Goal:
Count how many lines have the word "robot" in them. Reply with that number by itself.

Dataset excerpt:
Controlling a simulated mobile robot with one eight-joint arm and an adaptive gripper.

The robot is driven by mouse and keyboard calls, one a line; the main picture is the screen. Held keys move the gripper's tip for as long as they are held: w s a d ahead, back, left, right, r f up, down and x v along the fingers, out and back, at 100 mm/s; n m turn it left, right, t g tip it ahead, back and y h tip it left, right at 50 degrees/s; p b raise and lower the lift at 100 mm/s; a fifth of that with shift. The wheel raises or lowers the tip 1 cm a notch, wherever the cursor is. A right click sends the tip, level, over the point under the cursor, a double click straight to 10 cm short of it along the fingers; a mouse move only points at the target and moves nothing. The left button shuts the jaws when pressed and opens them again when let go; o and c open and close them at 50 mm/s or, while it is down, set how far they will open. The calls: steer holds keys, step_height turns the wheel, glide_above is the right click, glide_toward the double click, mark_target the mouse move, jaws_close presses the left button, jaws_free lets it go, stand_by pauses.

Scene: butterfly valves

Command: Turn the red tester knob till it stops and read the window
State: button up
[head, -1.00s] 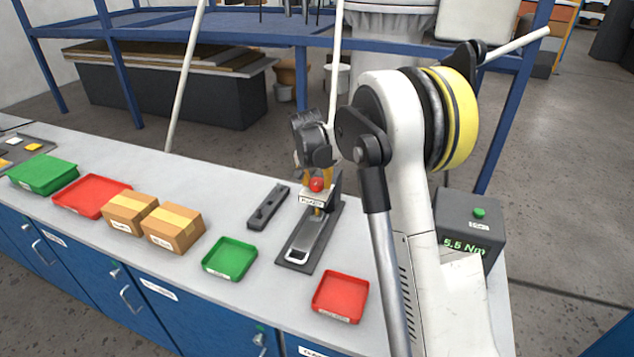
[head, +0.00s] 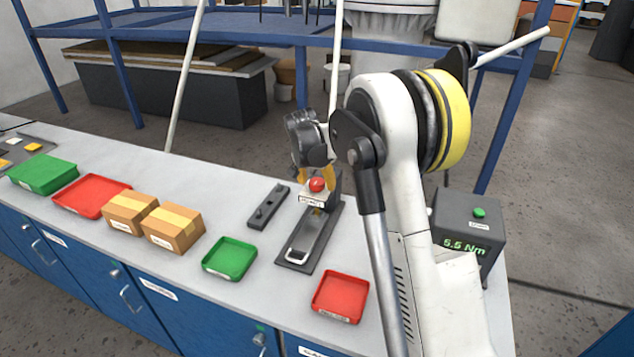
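A round red knob (head: 317,184) sits above a small white labelled plate (head: 313,198) on a dark fixture on the bench. The label is too small to read. My gripper (head: 318,171), with a black body and yellow-orange fingers, is just behind and above the red knob. The knob and its own wrist partly hide the fingers, so I cannot tell whether they touch the knob or how far apart they are. A dark grey tester box (head: 467,234) stands at the right. Its window (head: 463,246) shows "5.5 Nm" in green, and a green button (head: 479,213) is on top.
The dark fixture base (head: 298,264) carries a silver loop-shaped handle. A flat dark block (head: 268,207) lies left of it. A green tray (head: 230,259) and a red tray (head: 341,297) stand in front. Two cardboard boxes (head: 173,227) and more trays are at the left.

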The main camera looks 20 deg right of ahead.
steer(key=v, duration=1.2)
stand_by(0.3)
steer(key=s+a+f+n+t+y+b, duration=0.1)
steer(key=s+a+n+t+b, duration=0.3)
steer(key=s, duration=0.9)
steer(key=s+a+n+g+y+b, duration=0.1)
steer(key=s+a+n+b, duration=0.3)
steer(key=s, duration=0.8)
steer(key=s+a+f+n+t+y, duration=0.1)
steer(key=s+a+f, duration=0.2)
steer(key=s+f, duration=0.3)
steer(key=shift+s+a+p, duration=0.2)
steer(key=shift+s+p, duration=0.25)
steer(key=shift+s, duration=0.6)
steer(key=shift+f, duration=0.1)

The result:
2